Where a line in the listing contains the string "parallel", copy that line out.

⁂

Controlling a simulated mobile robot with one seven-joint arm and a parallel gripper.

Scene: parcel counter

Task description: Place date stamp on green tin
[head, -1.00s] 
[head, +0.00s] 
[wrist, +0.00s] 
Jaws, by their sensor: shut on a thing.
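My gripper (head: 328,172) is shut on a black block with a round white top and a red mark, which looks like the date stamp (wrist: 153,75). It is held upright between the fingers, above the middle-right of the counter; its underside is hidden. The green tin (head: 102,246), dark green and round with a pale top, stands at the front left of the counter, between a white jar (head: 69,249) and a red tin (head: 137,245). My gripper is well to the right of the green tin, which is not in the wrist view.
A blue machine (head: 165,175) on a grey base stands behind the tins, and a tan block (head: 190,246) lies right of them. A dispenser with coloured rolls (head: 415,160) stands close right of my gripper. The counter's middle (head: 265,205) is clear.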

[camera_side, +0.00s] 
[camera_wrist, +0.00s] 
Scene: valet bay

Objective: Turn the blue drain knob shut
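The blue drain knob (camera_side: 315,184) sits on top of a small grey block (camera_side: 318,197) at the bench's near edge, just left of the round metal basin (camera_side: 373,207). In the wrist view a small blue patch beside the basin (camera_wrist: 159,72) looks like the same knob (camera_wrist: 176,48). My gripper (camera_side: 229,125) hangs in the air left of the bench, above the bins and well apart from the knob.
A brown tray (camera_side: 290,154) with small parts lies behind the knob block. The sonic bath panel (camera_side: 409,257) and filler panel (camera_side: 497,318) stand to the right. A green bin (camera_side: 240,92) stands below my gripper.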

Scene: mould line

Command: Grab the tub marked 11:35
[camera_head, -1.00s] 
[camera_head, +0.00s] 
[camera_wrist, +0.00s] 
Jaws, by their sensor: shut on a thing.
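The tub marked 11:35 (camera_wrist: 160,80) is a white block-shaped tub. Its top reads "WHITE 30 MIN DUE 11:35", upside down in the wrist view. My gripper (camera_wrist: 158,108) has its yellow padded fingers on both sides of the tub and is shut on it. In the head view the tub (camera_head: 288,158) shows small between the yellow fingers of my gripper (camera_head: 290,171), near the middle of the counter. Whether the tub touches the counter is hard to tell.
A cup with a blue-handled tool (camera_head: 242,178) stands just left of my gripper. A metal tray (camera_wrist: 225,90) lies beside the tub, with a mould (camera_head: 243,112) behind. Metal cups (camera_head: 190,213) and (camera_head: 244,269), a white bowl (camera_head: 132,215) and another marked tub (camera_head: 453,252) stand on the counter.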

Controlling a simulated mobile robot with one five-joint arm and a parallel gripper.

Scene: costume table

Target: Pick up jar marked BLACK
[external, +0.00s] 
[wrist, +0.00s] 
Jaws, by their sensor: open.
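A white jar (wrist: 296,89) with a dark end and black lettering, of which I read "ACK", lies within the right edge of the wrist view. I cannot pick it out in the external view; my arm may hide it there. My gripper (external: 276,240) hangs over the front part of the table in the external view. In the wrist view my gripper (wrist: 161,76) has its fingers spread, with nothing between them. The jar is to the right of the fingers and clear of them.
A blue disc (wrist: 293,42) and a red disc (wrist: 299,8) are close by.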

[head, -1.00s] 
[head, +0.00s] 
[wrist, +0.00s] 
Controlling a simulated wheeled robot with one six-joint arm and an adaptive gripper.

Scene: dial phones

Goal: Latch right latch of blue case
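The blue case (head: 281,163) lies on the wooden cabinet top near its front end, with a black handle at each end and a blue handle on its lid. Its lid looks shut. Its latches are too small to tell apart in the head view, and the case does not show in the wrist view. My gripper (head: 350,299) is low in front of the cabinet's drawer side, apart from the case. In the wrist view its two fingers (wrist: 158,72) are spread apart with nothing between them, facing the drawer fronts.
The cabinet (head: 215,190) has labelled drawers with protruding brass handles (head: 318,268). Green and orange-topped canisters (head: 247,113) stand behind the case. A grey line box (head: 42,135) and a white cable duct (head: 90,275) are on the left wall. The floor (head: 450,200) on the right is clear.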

⁂

FINAL RESULT ->
Controlling a simulated mobile robot with one seven-joint arm and a parallel gripper.
Controlling a simulated mobile robot with one five-joint arm and a parallel gripper.

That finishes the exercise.